Tu joues parfois des personnages taquins, voire impétueux. C’est quelque chose qui t’attire ?
Théodore Pellerin : J’adore pouvoir être les pires versions de moi-même un petit peu. J’adore cette idée-là d’aller jouer quelque chose de vraiment, vraiment sombre ou même un peu dégoûtant, collant, violent, sadique… Je trouve ça l’fun à jouer. Après, ça ne crée pas le meilleur espace mental quand tu le vis, quand tu le joues, mais il y a quelque chose de quand même plaisant là-dedans, d’aller jouer dans ces eaux-là et d’exorciser certaines choses.
Tu parles d’« espace mental ». Y a-t-il des scènes de ce film qui ont été dures à tourner ?

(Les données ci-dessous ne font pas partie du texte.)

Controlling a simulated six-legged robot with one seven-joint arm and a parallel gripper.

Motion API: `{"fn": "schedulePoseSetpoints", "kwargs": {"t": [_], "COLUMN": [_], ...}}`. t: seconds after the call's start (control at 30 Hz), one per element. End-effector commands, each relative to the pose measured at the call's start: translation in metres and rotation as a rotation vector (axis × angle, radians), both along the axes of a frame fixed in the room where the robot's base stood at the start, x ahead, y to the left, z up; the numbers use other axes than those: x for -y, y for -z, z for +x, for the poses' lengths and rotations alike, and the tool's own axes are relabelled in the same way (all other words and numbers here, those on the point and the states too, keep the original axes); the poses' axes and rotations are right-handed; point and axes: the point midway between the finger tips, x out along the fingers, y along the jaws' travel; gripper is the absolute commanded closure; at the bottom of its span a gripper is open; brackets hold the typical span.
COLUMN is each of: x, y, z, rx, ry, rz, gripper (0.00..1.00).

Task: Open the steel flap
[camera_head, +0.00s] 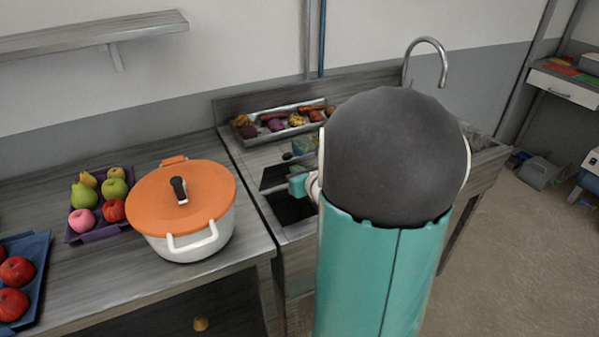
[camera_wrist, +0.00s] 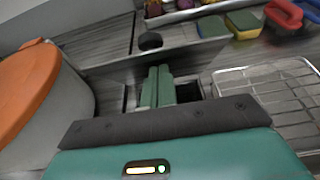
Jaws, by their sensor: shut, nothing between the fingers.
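The steel flap (camera_head: 273,175) is a grey plate in the counter beside the pot. It stands tilted up, with a dark opening (camera_head: 291,208) showing in front of it. A black knob (camera_head: 287,156) sits at its upper edge. In the wrist view the flap (camera_wrist: 110,68) runs across behind my fingers, with its knob (camera_wrist: 150,41) above them. My gripper (camera_head: 298,184) is shut and empty, its teal fingertips over the opening, close to the flap's near face. The wrist view shows the fingers (camera_wrist: 158,82) pressed together. I cannot tell whether they touch the flap. My arm hides the right side.
A white pot (camera_head: 190,240) with an orange lid stands close to the left. A vegetable tray (camera_head: 240,142) lies behind the flap. A wire rack (camera_wrist: 270,90) and sponges (camera_wrist: 243,22) are on the right in the wrist view. A curved faucet (camera_head: 428,41) rises behind my arm.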

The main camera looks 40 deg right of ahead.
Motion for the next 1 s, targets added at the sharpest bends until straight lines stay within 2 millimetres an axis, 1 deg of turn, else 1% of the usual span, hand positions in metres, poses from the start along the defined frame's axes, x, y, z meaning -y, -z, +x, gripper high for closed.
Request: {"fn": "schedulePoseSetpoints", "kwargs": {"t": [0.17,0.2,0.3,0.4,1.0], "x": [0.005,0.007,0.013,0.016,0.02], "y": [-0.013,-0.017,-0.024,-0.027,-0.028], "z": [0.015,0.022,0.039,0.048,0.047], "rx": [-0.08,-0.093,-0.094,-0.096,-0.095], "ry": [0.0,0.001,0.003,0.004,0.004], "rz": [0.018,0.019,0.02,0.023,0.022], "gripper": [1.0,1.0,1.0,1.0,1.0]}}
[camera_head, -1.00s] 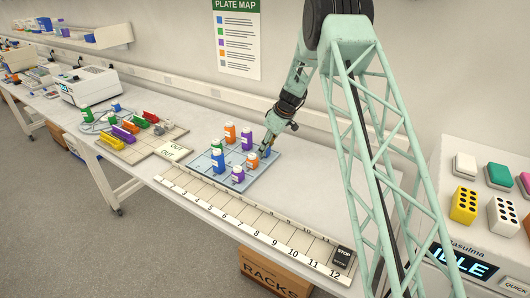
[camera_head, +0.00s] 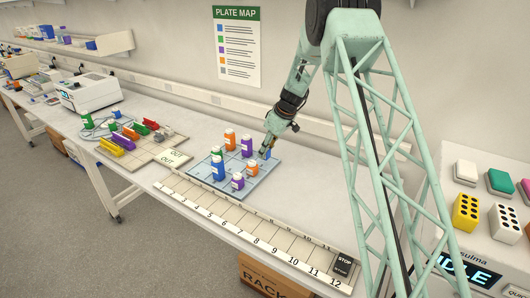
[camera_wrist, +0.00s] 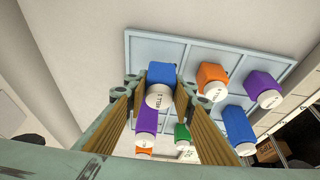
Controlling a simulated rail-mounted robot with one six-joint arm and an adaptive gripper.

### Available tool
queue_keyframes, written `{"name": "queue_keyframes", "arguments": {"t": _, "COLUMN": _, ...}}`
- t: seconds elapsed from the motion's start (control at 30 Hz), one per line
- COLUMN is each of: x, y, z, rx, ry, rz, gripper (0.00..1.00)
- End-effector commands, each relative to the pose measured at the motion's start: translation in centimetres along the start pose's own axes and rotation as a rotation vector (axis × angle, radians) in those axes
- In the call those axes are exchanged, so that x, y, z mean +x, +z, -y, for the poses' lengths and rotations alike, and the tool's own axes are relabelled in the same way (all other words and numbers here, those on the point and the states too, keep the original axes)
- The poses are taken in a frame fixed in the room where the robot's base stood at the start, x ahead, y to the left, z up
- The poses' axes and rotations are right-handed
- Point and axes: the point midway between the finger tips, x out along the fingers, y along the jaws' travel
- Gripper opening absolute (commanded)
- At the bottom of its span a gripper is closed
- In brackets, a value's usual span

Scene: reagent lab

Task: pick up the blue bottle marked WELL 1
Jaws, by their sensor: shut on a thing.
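The blue bottle marked WELL 1 (camera_wrist: 161,74) stands out in the wrist view, its white cap facing the camera between my two fingers. In the head view the same bottle (camera_head: 267,154) shows at the right back part of the pale blue grid tray (camera_head: 262,177), partly covered by my fingers. My gripper (camera_head: 264,152) is shut on this bottle; its fingers also show in the wrist view (camera_wrist: 161,88). I cannot tell whether the bottle's base is clear of the tray. Another blue bottle (camera_head: 218,168) stands at the tray's front left.
Orange (camera_head: 230,142), purple (camera_head: 247,147) and green (camera_head: 217,153) bottles stand on the tray, with an orange (camera_head: 252,169) and a purple one (camera_head: 238,183) nearer the front. A numbered strip (camera_head: 240,226) runs along the front. Bench right of the tray is bare.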

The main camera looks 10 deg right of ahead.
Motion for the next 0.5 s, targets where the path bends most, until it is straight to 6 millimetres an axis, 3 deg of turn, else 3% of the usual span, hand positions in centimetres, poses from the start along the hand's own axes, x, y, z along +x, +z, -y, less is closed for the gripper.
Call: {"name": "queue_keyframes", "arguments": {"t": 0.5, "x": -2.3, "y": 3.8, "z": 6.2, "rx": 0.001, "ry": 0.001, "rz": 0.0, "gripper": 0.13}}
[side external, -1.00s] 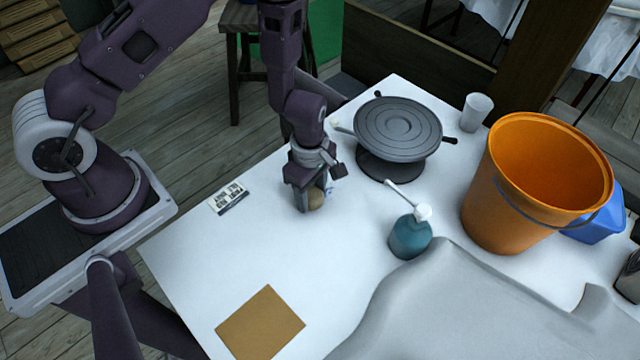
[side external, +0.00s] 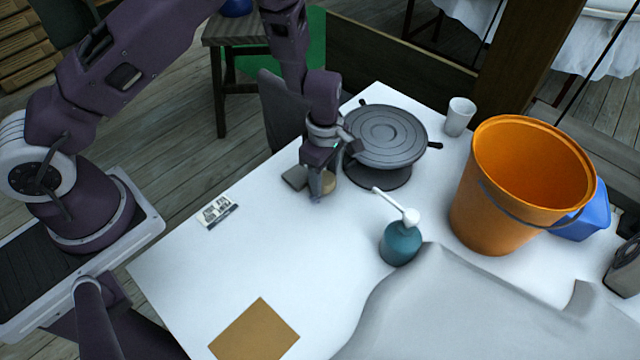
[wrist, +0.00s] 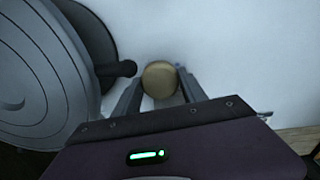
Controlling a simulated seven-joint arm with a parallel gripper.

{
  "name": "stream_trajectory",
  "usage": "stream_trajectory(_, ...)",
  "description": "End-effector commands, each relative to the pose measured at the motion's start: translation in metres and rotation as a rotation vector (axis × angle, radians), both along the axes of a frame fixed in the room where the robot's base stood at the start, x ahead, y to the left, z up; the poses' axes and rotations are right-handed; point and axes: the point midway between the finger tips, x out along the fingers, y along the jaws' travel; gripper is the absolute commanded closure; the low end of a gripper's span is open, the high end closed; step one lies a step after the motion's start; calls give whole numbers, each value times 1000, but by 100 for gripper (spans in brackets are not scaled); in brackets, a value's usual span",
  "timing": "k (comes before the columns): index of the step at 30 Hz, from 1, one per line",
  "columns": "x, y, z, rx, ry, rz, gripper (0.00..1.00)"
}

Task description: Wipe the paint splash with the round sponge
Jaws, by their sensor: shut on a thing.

Théodore Pellerin : Je n’ai pas de souvenirs de scène, mais je suis rentré chez moi et je n’étais pas très bien. Après le tournage, pendant un mois, je n’étais pas très bien. C’est juste tellement de rapports sociaux difficiles que c’était un peu étouffant d’être toujours là-dedans.
Comment t’es-tu préparé pour ton rôle ?
Théodore Pellerin : J’ai beaucoup regardé, j’ai été à LA, j’ai été à des partys de musique pour essayer de comprendre un peu ce monde-là. Alex m’envoyait beaucoup de vidéos de jeunes rappeurs ou de musiciens et de leurs amis et de backstage B-Roll. Je voyais c’était quoi qui était en jeu et j’ai vu un peu ces gens-là, que tous leurs amis c’est aussi les gens qui travaillent pour eux. Ils sont vraiment au sommet de leur propre petite pyramide. J’ai pu comprendre les dynamiques qui entourent ces machines-là.
J’imagine donc que tu as rencontré des personnes qui baignent dans ce milieu, qui vivent ces réalités ?
Théodore Pellerin : Oui, quand même. J’en ai rencontré quelques-uns et j’ai passé du temps avec eux. Et dans le film, y a quelques personnes qui sont dans ce monde-là, comme Zach Fox, qui fait de la musique. Ça aidait. Le plateau, au final, n’était pas très loin du film.
INFOS | Le film LURKER, avec Théodore Pellerin, sort en salles le 29 aout 2025.
Le film est distribué par MUBI.
Quel acteur inspirant et toujours touchant dans les rôles qu’il incarne.